We start the novel off with Poirot deciding to embark on a journey - a journey by boat - to go to his friend Hastings and live the rest of his days in peace and quiet. But by chance, Hastings has come to London, and the aborted departure is anything but good for 'The Big Four'.

Definitely not one of my favorite novels. I am not a fan of Christie's 'international conspiracies' myself more partial to the intimate and personal mysteries involving a family circle with some romance thrown in!

I find Agatha Christie's introduction in Passenger to Frankfurt also fits this novel,
To write a story .... you must come to terms with your background. If the background is fantastic, then the story must accept its background. It, too, must be a fantasy - an extravaganza. The setting must include the fantastic facts of daily life.
Can one envisage a fantastic cause? A secret Campaign for Power? Can a maniacal desire for destruction create a new world? .....
It is not an impossible story - it is only a fantastic one.

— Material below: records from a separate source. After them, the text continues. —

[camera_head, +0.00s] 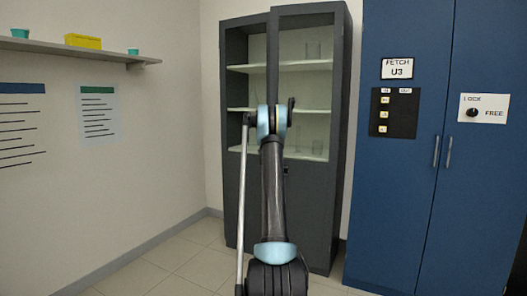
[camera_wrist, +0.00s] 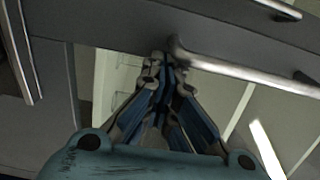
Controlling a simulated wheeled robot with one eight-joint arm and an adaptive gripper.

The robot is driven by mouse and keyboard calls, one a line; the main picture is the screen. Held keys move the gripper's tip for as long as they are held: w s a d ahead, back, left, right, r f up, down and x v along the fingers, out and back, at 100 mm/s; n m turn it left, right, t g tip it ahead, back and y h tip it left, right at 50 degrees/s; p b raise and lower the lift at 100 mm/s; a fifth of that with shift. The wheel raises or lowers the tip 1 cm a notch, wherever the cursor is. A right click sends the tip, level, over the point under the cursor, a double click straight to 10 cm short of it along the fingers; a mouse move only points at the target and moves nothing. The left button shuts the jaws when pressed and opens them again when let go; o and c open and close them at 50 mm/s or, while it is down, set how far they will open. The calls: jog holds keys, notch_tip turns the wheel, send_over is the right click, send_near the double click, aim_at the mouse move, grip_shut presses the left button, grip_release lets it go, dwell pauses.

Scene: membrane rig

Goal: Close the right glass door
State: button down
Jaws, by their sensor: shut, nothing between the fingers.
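The right glass door (camera_head: 313,92) is the right upper door of a dark grey cabinet. Its top edge stands a little forward of the left door's, so it looks slightly ajar. The left glass door (camera_head: 247,88) is beside it. In the wrist view, my gripper (camera_wrist: 166,62) is shut and empty, with its fingertips at a dark door frame, close to the end of a pale metal handle bar (camera_wrist: 245,70). I cannot tell whether they touch. In the head view my arm hides the gripper and part of the doors' meeting edge.
A blue cabinet (camera_head: 402,190) with two handles stands to the right. A wall shelf (camera_head: 85,50) holds cups and a yellow box at the upper left. Glassware stands on shelves behind the glass. The tiled floor (camera_head: 175,255) at the left is clear.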

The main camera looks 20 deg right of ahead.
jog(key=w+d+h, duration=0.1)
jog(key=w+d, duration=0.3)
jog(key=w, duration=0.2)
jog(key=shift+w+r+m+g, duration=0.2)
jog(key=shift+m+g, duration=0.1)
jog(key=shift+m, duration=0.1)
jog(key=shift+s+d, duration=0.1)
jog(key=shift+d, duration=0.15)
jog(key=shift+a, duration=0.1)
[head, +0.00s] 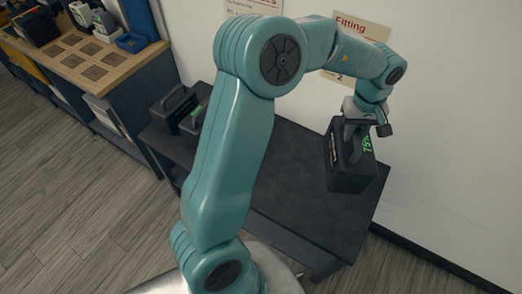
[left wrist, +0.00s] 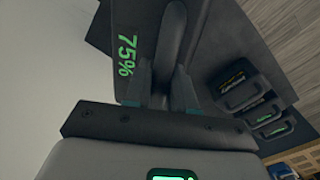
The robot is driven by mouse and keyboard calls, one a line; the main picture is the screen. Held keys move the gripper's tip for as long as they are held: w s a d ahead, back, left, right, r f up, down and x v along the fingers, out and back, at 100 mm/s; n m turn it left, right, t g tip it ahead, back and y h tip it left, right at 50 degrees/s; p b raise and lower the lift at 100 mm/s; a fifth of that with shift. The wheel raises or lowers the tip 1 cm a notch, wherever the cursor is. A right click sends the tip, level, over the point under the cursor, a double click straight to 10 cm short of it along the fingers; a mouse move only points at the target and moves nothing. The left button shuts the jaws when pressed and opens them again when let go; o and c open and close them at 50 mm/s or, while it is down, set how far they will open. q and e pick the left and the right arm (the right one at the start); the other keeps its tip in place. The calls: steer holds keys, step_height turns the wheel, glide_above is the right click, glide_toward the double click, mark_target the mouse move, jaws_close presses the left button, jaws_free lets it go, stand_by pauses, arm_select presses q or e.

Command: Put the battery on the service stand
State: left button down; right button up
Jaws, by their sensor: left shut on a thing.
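The battery (head: 348,172) is a dark box with a top handle and a green 75% readout. My left gripper (head: 355,130) is shut on its handle, and the battery is upright over the right end of a dark low table (head: 300,195). I take this table to be the service stand. I cannot tell whether the battery's base touches it. In the left wrist view the fingers (left wrist: 160,85) close on the handle from both sides, beside the 75% readout on the battery (left wrist: 122,50). My right gripper is not in view.
Other dark batteries (head: 176,106) with handles stand at the table's left end; several show in the left wrist view (left wrist: 240,88). A wooden-topped workbench (head: 85,62) with a blue bin (head: 131,42) is at upper left. A wall (head: 450,130) stands behind the table. The table's middle is clear.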

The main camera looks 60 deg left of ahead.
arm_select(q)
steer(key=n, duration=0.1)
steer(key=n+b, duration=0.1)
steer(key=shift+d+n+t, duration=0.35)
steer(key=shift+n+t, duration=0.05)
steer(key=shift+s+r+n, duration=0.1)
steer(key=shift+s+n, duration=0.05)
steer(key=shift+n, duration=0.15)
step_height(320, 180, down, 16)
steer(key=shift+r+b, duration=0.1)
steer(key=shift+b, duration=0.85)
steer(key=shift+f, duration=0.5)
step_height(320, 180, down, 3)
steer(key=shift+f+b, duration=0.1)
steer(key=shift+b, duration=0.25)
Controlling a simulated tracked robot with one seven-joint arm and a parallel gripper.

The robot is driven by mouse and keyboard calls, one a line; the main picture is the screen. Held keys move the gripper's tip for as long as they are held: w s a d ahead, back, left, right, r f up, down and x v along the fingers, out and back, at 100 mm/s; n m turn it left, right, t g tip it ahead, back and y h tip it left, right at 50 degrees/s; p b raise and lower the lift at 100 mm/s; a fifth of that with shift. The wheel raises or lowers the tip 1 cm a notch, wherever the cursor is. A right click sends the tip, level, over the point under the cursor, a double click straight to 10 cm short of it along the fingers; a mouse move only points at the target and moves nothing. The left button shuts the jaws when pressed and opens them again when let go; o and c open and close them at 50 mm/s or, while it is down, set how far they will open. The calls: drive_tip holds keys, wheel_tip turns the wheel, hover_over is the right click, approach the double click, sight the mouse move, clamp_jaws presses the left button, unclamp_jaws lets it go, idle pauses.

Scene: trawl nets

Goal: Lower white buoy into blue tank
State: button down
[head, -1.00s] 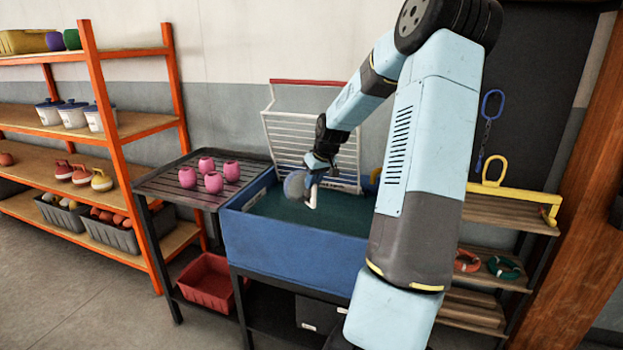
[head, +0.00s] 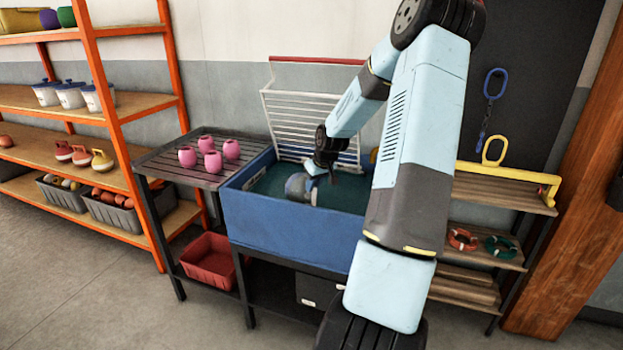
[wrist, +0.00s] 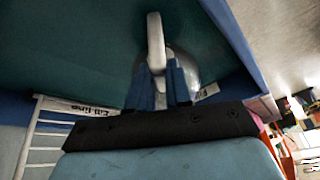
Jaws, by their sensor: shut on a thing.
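The white buoy (head: 296,186), greyish and rounded, is inside the rim of the blue tank (head: 290,222), near its left-middle. My gripper (head: 316,170) is above and beside it, pointing down into the tank. In the wrist view the two blue fingers (wrist: 159,86) are shut on the buoy, near its pale handle (wrist: 155,42). Its rounded body (wrist: 190,66) is partly hidden behind the fingers. The dark green water fills the tank around it. I cannot tell whether the buoy touches the water.
A white rack (head: 315,125) stands at the tank's back edge. A slatted dark table (head: 190,165) with several pink buoys (head: 209,160) adjoins on the left. Orange shelves (head: 115,140) stand further left. A wooden shelf (head: 500,192) with a yellow bar is on the right. A red bin (head: 207,260) sits below.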

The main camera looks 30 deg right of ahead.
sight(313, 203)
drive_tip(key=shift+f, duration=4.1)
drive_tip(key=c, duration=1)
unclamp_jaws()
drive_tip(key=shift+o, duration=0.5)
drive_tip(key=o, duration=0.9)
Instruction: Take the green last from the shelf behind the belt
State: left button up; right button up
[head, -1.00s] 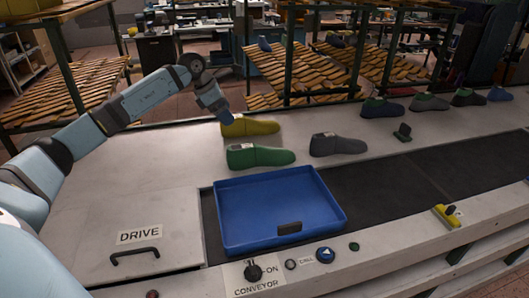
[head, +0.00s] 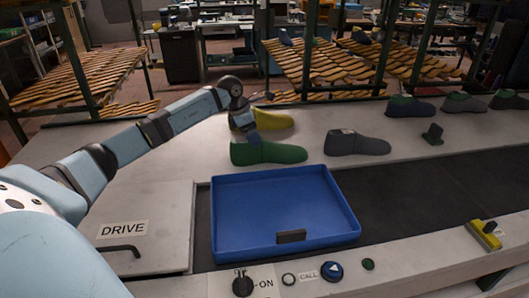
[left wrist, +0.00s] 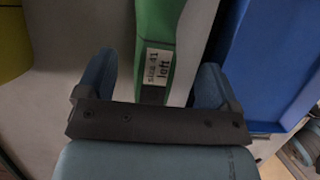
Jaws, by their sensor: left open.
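The green last (head: 272,153) lies on its side of the pale shelf behind the belt, just beyond the blue tray, with its toe to the right. My left gripper (head: 247,130) is open above its heel end. In the left wrist view the green last (left wrist: 153,30) runs between the two spread fingers of my left gripper (left wrist: 155,78), with a white label reading "size 41 left". I cannot tell whether the fingers touch it. My right gripper is not in view.
A yellow last (head: 275,119) lies just behind the green one, and a grey last (head: 355,143) to its right. The blue tray (head: 345,212) sits on the dark belt (head: 420,190) in front. More lasts stand farther right.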

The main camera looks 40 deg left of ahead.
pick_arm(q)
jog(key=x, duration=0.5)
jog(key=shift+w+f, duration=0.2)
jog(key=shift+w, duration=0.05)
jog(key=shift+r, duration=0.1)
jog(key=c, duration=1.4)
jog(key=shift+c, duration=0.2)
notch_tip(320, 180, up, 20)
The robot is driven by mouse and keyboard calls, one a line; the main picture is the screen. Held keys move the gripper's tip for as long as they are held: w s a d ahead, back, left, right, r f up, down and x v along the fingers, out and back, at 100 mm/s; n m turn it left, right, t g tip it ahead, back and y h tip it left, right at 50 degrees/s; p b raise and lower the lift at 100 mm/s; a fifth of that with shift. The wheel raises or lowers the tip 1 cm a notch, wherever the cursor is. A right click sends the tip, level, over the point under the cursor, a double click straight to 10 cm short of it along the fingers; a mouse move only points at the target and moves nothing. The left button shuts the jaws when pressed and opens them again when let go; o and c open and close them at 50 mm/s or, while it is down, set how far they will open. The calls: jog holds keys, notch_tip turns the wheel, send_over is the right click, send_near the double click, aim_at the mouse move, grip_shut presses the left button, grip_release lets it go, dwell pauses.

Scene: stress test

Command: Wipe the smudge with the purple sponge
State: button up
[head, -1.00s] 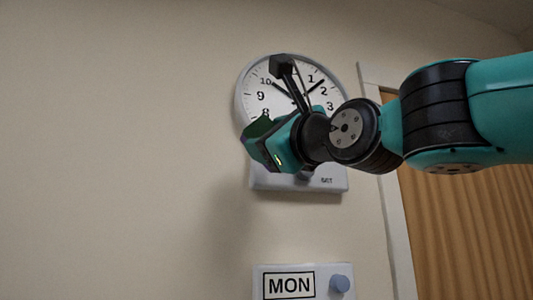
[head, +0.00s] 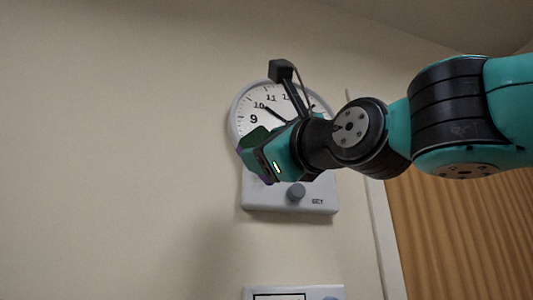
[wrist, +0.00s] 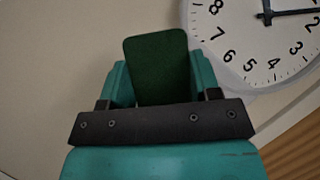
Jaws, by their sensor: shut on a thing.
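My gripper (head: 262,155) is shut on a sponge (wrist: 157,65). The sponge shows a dark green face between the two teal fingers in the wrist view. In the head view, a dark green part of it (head: 255,140) and thin purple edges stick out at the gripper's left end. The gripper is in front of the lower part of the wall clock in the head view. I cannot tell whether the sponge touches the wall. No smudge can be made out in either view; the gripper and arm hide part of the wall.
A round white clock (head: 242,109) hangs on the beige wall, partly hidden by my arm. Below it is a white panel with a grey knob (head: 296,192). Another panel (head: 257,291) is cut off at the bottom. A wooden door (head: 450,225) is at right. The wall at left is bare.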

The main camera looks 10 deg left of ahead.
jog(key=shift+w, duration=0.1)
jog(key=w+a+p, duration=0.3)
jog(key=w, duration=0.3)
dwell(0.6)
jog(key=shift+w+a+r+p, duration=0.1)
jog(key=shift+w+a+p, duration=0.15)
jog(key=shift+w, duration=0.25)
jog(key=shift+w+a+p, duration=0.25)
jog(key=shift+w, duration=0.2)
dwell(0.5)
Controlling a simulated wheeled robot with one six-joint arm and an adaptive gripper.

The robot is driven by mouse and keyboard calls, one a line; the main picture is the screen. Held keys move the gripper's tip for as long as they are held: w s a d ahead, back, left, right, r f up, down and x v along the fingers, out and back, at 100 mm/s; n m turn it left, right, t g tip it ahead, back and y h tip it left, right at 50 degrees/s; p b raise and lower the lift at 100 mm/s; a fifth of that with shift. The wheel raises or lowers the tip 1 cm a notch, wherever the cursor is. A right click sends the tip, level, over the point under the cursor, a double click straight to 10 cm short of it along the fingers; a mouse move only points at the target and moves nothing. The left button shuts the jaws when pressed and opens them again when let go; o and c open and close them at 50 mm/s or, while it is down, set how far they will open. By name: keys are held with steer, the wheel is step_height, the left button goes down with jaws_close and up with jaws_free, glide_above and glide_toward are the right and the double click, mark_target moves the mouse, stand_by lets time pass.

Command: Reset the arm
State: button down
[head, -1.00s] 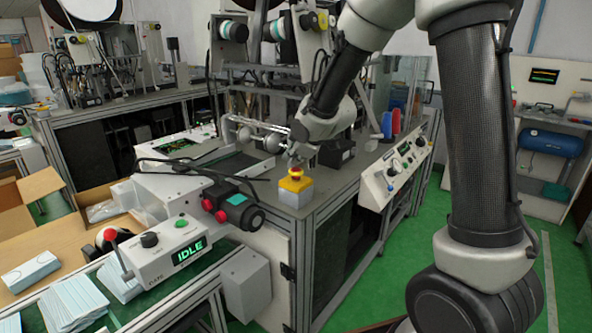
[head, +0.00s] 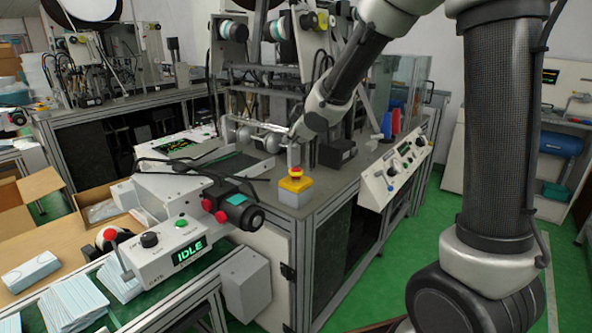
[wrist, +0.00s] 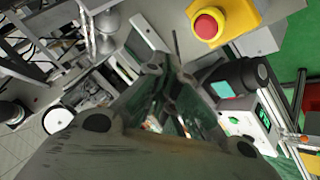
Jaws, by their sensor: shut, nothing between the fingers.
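My arm (head: 350,75) reaches from the right over the machine bench in the head view. My gripper (wrist: 168,62) shows in the wrist view with its fingers together and nothing between them. In the head view its fingers are small and hard to make out behind the wrist. The red emergency-stop button on its yellow box (head: 295,185) stands on the bench corner, just below and in front of the wrist. The button also shows at the top of the wrist view (wrist: 208,26), apart from the fingers.
A control box reading IDLE (head: 170,252) stands at the front left. A sloped control panel (head: 398,170) is on the bench's right side. Metal rollers (head: 262,138) lie close to my wrist. An open cardboard box (head: 95,200) sits at left. Green floor is clear at right.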

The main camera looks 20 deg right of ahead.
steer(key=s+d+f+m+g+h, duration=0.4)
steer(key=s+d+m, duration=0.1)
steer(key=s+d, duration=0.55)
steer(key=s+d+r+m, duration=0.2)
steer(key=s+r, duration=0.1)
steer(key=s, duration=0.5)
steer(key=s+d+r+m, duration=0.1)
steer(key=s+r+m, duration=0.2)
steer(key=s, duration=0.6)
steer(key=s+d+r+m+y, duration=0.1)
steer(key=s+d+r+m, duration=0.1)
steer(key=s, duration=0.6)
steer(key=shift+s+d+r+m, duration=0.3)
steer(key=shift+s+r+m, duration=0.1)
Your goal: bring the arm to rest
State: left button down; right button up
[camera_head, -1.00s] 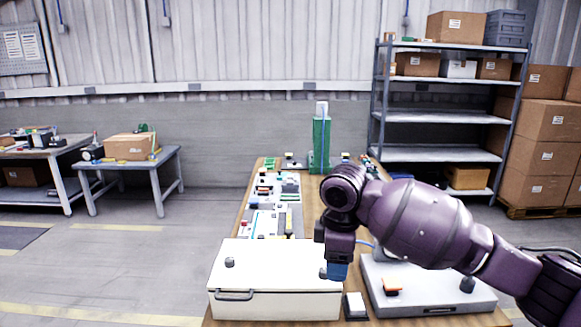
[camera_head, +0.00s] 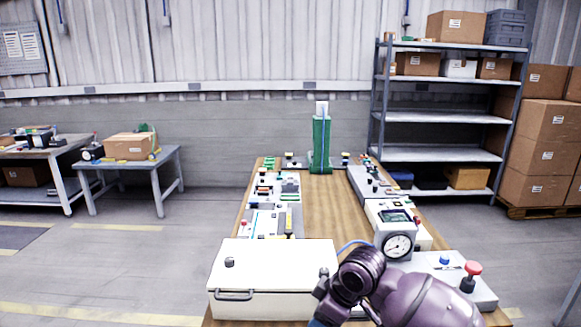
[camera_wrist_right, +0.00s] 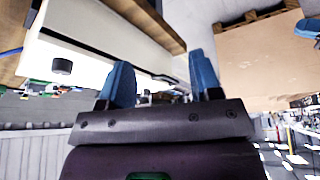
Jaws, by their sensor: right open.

I found this particular novel more fantastic than enjoyable. The only point of interest was the battle of wits between Number 4 and Poirot - although there was never any doubt who would succeed! Hastings was his usual dense self.

They do it with Mirrors

I gotta say, I liked this one better than most Miss Marple mysteries.

Rating: ****

At the center of the mystery lies Carrie Louis; the vague, aloof and unworldly old lady. Miss Marple comes to visit her old friend all because of a 'feeling' Mrs. Van Rydock, Carrie's sister, has about the atmosphere at Stonygates. 'Feelings' are Miss Marple's speciality and when she reaches Stonygates, she sets out to find her village parallels. It is Edgar Lawson who stumps the veteran detective. He just won't fit anyone she knows! There is definitely something wrong about Edgar Lawson - and it's not the fact that he's schizophrenic.....

Things take a turn for the worse when Christian Gulbrandsen, Carrie Louis's stepson from her first marriage, ends up murdered at Stonygates. Further heating up the situation is the discovery that someone has been trying to poison Carrie Louis. Shocked and disturbed, Miss Marple realizes that she is dealing with a very clever murderer. They are all caught up in the deception and no one sees the truth, until Miss Marple realizes which way to look.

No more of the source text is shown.